— start —
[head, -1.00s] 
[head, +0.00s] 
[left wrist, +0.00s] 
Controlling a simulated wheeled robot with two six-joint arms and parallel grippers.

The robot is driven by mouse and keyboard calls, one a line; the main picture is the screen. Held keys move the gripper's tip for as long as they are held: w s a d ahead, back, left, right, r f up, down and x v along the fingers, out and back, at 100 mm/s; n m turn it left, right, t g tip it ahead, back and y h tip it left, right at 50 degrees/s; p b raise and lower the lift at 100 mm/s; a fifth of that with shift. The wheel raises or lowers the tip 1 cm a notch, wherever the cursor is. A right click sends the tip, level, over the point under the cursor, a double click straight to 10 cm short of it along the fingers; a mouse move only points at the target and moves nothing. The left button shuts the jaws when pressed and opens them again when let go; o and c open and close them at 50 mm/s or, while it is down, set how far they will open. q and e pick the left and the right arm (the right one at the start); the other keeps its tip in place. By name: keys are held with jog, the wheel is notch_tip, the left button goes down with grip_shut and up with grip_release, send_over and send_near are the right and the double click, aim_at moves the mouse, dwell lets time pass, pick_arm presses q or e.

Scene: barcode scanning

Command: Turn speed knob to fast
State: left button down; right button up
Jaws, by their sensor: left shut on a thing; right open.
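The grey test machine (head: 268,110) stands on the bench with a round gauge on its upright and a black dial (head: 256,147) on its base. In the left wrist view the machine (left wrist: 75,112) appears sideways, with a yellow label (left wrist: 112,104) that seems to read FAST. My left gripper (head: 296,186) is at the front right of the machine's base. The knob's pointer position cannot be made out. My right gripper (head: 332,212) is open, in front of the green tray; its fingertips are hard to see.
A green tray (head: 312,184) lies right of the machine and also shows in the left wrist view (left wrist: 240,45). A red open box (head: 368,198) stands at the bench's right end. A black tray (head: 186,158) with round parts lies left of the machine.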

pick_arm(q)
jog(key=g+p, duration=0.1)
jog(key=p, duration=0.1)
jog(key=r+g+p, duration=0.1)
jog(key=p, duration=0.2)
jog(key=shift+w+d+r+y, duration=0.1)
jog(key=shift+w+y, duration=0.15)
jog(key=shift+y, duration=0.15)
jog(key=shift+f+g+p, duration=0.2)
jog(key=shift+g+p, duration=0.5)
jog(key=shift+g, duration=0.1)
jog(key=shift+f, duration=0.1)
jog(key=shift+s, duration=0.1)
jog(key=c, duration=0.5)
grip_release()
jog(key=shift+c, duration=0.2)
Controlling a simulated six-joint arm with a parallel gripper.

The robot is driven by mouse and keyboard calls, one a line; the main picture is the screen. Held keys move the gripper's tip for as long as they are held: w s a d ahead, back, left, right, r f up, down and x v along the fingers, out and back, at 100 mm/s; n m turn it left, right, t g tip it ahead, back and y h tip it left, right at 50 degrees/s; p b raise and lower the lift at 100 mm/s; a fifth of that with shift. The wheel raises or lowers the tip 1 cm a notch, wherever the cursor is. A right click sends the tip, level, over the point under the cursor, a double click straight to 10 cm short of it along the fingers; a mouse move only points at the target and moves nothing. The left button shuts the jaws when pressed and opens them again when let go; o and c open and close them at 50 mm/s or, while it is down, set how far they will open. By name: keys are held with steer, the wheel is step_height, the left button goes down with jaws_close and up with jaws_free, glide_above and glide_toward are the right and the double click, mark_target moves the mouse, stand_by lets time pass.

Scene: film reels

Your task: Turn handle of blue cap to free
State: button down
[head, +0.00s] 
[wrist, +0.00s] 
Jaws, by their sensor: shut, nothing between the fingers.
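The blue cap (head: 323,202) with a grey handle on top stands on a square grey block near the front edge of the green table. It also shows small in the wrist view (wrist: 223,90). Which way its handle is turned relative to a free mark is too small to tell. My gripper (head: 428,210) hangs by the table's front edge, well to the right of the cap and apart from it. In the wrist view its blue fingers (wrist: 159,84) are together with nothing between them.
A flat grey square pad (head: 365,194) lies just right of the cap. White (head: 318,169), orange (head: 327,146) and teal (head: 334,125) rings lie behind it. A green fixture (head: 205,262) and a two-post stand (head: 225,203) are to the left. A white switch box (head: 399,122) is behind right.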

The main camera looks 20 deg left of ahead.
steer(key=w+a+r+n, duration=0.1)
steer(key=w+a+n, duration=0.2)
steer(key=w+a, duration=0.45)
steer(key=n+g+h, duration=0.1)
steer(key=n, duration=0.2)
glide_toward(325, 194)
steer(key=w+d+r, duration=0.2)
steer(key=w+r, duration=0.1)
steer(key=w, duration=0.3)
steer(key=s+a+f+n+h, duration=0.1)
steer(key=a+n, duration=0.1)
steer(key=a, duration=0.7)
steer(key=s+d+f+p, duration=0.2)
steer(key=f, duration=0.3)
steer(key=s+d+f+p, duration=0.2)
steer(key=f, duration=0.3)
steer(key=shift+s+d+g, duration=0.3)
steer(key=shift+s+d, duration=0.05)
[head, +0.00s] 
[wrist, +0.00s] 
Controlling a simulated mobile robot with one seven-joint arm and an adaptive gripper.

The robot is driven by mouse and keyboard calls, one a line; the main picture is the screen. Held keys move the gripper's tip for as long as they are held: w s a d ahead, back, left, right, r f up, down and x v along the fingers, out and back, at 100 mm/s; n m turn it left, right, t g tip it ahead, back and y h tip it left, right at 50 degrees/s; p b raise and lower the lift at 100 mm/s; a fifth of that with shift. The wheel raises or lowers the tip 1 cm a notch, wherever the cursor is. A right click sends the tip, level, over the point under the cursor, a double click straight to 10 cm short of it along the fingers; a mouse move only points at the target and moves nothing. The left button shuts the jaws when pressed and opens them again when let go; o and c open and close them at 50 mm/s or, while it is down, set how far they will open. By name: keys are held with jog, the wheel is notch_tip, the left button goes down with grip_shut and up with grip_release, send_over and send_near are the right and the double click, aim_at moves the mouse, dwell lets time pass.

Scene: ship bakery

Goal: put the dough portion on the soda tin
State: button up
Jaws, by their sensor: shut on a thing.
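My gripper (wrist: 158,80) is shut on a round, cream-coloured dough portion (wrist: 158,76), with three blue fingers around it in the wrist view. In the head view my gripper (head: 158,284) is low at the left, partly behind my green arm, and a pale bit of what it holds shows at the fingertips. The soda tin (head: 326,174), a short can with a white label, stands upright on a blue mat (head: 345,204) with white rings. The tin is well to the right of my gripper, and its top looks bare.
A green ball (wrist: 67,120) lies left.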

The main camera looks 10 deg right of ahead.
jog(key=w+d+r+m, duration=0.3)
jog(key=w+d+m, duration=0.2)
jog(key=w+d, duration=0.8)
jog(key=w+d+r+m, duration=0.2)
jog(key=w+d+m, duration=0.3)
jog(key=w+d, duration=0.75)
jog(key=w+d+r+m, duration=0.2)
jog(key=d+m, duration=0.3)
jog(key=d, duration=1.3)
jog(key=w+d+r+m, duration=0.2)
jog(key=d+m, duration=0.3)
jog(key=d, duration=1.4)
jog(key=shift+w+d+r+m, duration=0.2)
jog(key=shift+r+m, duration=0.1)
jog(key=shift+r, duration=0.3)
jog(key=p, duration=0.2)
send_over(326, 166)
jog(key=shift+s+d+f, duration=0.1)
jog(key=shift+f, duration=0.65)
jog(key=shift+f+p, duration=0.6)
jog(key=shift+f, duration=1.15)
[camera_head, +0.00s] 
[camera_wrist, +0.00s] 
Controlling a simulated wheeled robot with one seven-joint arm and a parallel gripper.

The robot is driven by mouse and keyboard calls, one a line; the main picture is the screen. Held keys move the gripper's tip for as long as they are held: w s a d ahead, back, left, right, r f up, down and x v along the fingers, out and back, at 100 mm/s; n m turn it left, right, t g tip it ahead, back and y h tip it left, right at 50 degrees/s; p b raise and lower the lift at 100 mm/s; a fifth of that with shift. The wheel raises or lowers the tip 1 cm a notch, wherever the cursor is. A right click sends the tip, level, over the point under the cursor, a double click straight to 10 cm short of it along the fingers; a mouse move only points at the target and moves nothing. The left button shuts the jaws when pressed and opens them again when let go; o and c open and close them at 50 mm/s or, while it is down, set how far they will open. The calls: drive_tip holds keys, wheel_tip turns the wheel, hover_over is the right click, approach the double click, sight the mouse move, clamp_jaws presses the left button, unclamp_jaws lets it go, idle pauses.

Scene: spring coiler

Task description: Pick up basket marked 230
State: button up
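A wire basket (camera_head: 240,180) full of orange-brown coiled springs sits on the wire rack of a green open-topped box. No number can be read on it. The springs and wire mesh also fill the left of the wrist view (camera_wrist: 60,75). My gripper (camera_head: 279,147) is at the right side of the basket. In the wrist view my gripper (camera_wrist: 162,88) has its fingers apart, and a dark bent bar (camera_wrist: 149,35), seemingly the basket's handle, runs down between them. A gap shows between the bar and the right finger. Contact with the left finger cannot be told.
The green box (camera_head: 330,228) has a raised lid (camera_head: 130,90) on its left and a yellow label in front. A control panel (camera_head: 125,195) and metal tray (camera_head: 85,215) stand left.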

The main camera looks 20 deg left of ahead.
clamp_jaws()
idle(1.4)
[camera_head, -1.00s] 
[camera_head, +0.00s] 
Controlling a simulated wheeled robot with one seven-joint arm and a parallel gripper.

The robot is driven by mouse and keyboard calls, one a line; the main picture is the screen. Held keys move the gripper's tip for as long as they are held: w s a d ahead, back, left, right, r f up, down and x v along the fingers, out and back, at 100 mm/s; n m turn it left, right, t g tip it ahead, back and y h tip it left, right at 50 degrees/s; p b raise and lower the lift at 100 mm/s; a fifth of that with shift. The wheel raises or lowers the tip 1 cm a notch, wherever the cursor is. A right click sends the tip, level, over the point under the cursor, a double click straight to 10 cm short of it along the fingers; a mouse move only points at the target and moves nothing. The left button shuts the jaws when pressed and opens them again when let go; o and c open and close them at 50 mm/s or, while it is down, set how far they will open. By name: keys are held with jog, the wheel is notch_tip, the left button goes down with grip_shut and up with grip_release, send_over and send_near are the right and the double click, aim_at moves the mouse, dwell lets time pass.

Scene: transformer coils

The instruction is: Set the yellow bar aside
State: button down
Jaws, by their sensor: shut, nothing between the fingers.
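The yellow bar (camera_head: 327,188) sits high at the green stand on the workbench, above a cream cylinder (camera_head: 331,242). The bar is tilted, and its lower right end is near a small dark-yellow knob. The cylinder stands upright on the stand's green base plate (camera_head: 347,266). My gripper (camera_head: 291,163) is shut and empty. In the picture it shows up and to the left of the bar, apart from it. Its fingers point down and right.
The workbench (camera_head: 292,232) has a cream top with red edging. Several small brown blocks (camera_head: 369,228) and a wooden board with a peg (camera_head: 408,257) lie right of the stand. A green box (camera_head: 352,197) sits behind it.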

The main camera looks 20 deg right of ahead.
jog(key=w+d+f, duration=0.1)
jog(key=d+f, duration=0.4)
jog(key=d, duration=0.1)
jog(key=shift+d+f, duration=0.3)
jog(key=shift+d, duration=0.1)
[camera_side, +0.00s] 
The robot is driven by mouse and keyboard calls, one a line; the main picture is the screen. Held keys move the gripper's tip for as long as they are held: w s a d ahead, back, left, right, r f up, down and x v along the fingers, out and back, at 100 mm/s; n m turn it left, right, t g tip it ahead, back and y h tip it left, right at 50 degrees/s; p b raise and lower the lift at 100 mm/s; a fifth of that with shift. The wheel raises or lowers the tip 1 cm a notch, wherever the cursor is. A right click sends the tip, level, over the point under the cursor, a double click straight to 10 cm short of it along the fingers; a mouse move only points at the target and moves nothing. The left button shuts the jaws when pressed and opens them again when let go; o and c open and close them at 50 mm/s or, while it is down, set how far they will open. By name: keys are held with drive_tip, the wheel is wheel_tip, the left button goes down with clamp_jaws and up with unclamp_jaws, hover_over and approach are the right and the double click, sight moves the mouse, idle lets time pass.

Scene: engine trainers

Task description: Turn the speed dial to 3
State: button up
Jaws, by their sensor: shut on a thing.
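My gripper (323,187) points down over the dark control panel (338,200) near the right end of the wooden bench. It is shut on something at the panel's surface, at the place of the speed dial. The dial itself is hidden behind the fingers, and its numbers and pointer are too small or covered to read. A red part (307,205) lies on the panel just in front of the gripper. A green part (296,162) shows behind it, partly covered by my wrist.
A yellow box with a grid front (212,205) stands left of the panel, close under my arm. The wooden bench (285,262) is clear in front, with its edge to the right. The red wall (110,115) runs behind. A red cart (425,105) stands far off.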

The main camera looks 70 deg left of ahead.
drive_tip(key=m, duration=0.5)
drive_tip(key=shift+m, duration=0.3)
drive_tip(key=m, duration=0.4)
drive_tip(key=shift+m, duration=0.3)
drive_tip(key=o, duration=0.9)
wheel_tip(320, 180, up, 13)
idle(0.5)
— end —
◆ TASK DETAILS
Set down exactly the lines that begin the records and continue through the line bearing "Controlling a simulated wheeled robot with two"; include both ends.

◆ FULL OUTPUT
[head, -1.00s] 
[head, +0.00s] 
[left wrist, +0.00s] 
Controlling a simulated wheeled robot with two six-joint arms and parallel grippers.

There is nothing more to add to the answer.